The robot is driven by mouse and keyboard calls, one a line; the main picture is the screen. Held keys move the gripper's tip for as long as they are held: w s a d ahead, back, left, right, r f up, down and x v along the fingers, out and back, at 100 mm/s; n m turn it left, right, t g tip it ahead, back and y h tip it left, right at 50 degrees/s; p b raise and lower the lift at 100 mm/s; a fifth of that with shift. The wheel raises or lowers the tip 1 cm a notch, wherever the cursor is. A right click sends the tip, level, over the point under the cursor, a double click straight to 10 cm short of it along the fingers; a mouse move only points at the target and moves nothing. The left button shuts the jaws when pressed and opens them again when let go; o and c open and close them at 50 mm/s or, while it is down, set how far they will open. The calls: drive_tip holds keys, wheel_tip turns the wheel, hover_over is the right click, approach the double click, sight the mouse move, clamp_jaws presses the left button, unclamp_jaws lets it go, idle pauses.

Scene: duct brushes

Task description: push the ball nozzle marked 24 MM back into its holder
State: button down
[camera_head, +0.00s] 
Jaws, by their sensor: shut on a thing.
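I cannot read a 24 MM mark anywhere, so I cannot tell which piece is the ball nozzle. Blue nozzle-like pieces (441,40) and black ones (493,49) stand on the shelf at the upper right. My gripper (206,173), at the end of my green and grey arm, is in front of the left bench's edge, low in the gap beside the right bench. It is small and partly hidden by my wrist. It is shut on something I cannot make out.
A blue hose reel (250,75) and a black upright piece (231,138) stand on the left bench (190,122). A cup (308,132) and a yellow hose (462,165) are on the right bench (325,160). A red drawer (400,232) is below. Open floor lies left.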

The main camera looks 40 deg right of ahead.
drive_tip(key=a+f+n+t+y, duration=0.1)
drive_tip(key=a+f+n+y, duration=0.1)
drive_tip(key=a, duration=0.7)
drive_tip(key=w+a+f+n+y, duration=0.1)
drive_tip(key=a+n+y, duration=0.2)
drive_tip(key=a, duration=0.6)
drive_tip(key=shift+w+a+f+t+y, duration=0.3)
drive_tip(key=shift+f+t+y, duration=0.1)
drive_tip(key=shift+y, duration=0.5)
--*--
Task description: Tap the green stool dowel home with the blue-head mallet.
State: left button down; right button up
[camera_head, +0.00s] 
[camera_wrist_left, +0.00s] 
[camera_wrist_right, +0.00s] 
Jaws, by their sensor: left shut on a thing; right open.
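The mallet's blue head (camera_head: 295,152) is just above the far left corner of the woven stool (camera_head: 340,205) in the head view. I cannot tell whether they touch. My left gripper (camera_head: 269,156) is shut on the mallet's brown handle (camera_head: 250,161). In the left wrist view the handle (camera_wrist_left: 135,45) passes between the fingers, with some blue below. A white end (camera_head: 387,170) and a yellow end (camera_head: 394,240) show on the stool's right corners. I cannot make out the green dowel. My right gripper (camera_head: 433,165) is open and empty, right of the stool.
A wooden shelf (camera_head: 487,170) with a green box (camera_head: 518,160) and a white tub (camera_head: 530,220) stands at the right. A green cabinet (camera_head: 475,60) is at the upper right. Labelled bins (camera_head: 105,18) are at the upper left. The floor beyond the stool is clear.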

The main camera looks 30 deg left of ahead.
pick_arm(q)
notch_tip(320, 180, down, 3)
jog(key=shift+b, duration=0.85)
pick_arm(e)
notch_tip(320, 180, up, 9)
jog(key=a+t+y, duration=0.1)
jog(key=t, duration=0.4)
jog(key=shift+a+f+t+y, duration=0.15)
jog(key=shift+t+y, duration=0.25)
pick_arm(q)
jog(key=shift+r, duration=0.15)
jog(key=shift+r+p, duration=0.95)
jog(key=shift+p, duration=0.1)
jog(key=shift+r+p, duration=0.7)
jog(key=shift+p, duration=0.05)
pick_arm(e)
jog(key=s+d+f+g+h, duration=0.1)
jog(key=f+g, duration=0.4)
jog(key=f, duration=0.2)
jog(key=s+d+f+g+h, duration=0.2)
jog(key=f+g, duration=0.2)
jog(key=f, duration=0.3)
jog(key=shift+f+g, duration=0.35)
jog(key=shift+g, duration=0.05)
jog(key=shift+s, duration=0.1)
--*--
Copy out each line of the material that holds the word "State".

## WRITTEN REPLY
State: button down
State: left button down; right button up

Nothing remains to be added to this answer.